Again, is it that big a deal? Certainly worse things have happened. Rudy was still in his buckraking phase. I guess the Iraq Study Group got on well enough without him. (After all, Rudy doesn't really have any experience or knowledge about foreign policy.)

But how does Rudy respond if one of his opponents raises this in a debate after Rudy goes on one of his tough-guy-9/11 save-the-word-from-the-arabs tears?

I think this sticks to him like tar. Not because it's the worst thing in the world. Not because it's the most important thing about him or his campaign. But because it's like bubble gum on the shoe of his signature issue. Pick your metaphor, a pin to his balloon. A can trailing after his car. Whatever. It will stick in people's minds and it hits him where he's supposed to be strongest. He cares so much about the Iraq War he couldn't bother to reschedule a few rubber chicken speeches. It's just a matter of which of his opponents throws the first gob.

Then add 3 tbs. of his South Carolina campaign manager getting indicted for over a pound of cocaine, possession with intent to distribute and all those other lovely charges. (He also lost his head guy in Iowa but that's because Bush swiped him to replace the WH budget director, a non-sequiteur if ever there was one.)

Stir that into a personel-management pot that already contains the bubbling stew, with one lump named "Bernie Kerik" and others made up of his (Rude-Eh's) shall we say somewhat convoluted marital history. Spice with an occasional mention that his own children find him so embarassing/infuriating that they have ceased to use his name.

Now toss in his lipstick, his falsies and bustier and that lovely platinum wig, and I can see large numbers of scales falling from eyes and people start to mumble "I was so impressed by this guy why exactly?"

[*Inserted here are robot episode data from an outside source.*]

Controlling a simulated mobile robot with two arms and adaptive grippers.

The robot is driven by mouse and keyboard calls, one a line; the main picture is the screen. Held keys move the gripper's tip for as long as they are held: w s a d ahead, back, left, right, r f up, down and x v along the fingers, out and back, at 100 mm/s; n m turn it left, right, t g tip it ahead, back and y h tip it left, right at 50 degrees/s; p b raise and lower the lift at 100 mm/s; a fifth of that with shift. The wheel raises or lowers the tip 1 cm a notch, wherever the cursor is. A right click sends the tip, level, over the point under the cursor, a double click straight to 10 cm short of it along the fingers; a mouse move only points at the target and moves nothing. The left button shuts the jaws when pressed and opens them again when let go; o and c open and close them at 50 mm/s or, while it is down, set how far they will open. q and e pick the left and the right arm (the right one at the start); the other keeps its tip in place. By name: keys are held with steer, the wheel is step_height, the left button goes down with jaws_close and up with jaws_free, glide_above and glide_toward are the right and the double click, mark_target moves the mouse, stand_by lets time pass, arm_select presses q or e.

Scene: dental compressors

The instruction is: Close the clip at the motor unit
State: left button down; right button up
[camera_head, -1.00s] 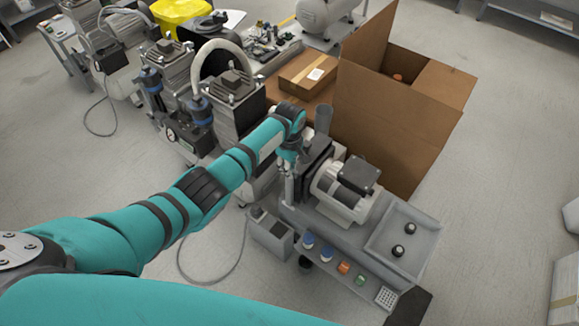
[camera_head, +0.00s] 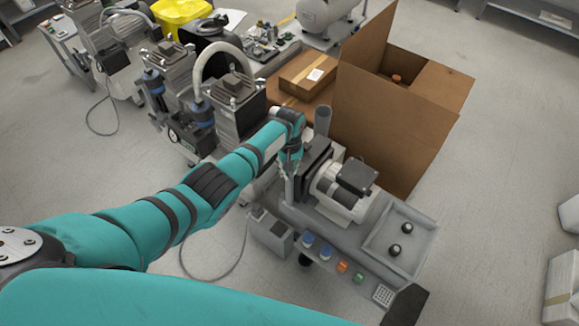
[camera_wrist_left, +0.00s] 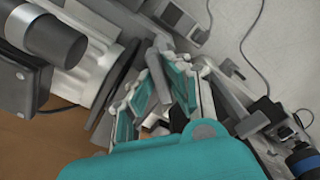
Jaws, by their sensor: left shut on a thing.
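The motor unit (camera_head: 343,190) is a light grey cylindrical motor with a dark box on top, mounted on a grey bench. It also shows at the upper left of the left wrist view (camera_wrist_left: 92,50). My left gripper (camera_head: 289,196) points down at the motor's left end, beside a dark upright plate. In the left wrist view, its teal-padded fingers (camera_wrist_left: 160,98) are close together around a narrow grey bar (camera_wrist_left: 158,74), which looks like the clip's lever. The fingers hide much of the clip, so I cannot tell its exact position. My right gripper is not in view.
The bench front carries coloured knobs (camera_head: 342,267), and a tray (camera_head: 424,236) holds two black knobs. A large open cardboard box (camera_head: 385,130) stands behind. Other compressors (camera_head: 235,105) stand to the left. A grey box with a cable (camera_head: 271,237) sits near the bench's left end.

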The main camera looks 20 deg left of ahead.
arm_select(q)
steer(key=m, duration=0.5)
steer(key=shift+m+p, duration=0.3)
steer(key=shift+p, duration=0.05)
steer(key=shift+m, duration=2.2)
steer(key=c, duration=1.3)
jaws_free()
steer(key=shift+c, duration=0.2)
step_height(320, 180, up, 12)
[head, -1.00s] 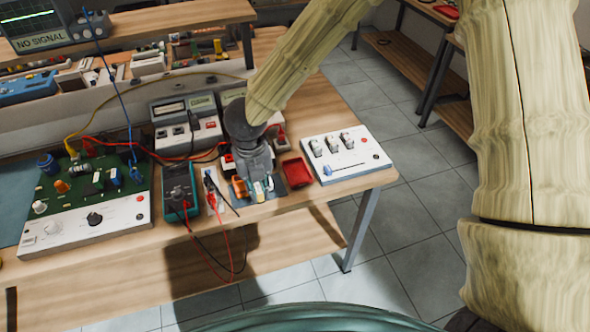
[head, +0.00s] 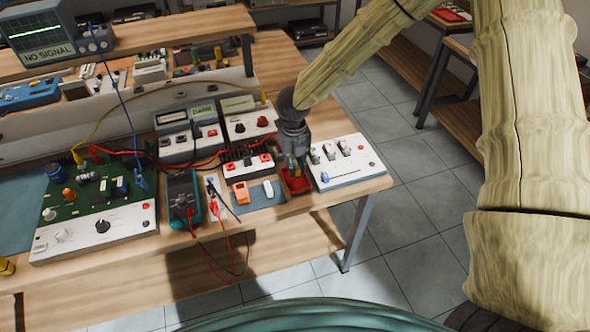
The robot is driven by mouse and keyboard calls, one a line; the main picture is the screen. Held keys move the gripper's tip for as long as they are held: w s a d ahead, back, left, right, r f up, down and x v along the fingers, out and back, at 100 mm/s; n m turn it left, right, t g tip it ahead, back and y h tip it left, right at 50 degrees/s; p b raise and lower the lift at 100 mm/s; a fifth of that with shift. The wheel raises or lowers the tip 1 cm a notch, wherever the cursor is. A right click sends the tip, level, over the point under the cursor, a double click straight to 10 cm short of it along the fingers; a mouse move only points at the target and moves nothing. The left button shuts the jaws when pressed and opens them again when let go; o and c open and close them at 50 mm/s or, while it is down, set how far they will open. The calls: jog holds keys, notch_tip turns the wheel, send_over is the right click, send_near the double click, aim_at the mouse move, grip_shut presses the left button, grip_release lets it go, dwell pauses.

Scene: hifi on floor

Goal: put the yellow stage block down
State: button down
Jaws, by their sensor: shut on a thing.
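My gripper (head: 294,163) points down over the small red tray (head: 297,185) near the right end of the bench. It is shut on the yellow stage block, of which only a little yellow shows between the fingers. The block is low at the tray; I cannot tell whether it touches the tray floor. An orange block (head: 241,193) and a white block (head: 268,189) stand on the blue mat (head: 262,202) just left of the tray.
A white panel with switches and a slider (head: 345,162) stands close to the right of the tray. A white unit with red terminals (head: 248,167) is to the left, beside a multimeter (head: 184,199) with leads. A green circuit board (head: 95,190) is further left. The bench's front edge is near.

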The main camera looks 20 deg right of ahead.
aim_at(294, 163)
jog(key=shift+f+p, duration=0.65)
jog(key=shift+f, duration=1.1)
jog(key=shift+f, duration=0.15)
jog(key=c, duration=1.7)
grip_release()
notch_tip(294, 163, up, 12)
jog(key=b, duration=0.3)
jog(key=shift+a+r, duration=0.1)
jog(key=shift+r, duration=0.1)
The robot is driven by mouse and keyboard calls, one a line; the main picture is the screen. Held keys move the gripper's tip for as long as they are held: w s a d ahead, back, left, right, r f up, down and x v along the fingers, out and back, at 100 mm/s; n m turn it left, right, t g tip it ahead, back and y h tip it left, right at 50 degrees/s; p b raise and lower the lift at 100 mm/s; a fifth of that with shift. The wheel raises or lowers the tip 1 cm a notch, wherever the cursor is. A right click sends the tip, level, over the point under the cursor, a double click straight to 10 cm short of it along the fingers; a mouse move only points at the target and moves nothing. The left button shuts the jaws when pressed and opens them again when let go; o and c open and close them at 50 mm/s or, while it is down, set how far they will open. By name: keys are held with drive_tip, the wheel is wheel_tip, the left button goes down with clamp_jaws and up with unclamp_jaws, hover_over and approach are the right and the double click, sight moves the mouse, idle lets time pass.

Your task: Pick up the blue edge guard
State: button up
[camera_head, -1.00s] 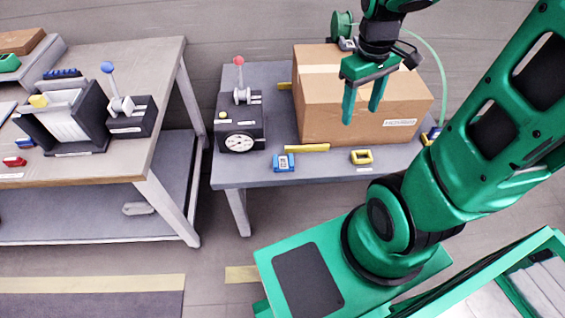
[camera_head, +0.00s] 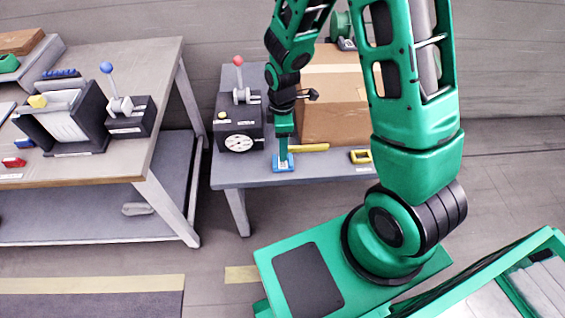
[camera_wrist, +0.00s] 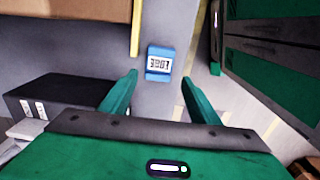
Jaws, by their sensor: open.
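The blue edge guard (camera_head: 275,164), with a white printed label, sits at the front edge of the small grey table. In the wrist view the edge guard (camera_wrist: 160,53) lies just beyond my fingertips, centred in the gap between them. My gripper (camera_head: 283,157) points down over it, and a finger hides part of it in the head view. In the wrist view my gripper (camera_wrist: 158,80) is open with nothing between its fingers. Whether the fingertips are level with the guard is hard to tell.
A cardboard box (camera_head: 335,118) stands right of my gripper on the grey table (camera_head: 235,175). A yellow strip (camera_head: 308,148) and a yellow-framed piece (camera_head: 360,156) lie before it. A black dial box (camera_head: 240,125) stands close on the left.

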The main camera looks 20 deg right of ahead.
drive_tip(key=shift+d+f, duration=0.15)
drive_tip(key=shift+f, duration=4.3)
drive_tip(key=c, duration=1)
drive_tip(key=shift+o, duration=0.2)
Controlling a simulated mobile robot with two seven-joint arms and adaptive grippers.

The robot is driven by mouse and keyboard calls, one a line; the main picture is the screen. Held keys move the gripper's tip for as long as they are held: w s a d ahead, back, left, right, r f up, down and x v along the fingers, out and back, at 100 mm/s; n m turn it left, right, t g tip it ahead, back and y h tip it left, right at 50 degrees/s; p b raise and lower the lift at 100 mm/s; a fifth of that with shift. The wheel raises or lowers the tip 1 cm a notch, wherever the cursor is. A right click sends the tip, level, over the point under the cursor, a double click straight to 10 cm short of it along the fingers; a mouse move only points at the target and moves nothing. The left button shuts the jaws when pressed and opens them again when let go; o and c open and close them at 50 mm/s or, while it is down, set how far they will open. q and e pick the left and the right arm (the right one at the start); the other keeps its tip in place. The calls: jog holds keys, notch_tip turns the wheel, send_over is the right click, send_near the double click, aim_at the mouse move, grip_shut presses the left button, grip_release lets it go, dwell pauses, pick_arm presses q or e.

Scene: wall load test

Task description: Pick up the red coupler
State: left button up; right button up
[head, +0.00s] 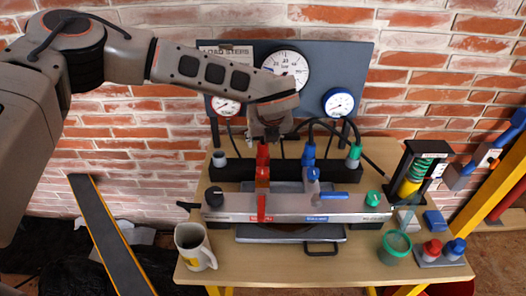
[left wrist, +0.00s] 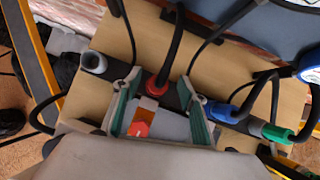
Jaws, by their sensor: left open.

Benefit to Romney at first, possibly Thompson, maybe even split to both. McCain might even bump a point or two but eventually he's gonna figure out that he's not the frog that fell into the bucket of milk, and if he just keeps paddling long enough he'll churn a little lump of butter to sit on and in the morning the milkmaid will chuck him out and he'll be saved. He's the frog all right, but this R presidential pool is better represented by a bucket of shit--and the longer you churn that, the softer it gets. He's about to sink.

Submitted by lambert on

Once again, Corrente brings American political discourse to a new level:

This R presidential pool is better represented by a bucket of shit—and the longer you churn that, the softer it gets.


No authoritarians were tortured in the writing of this post.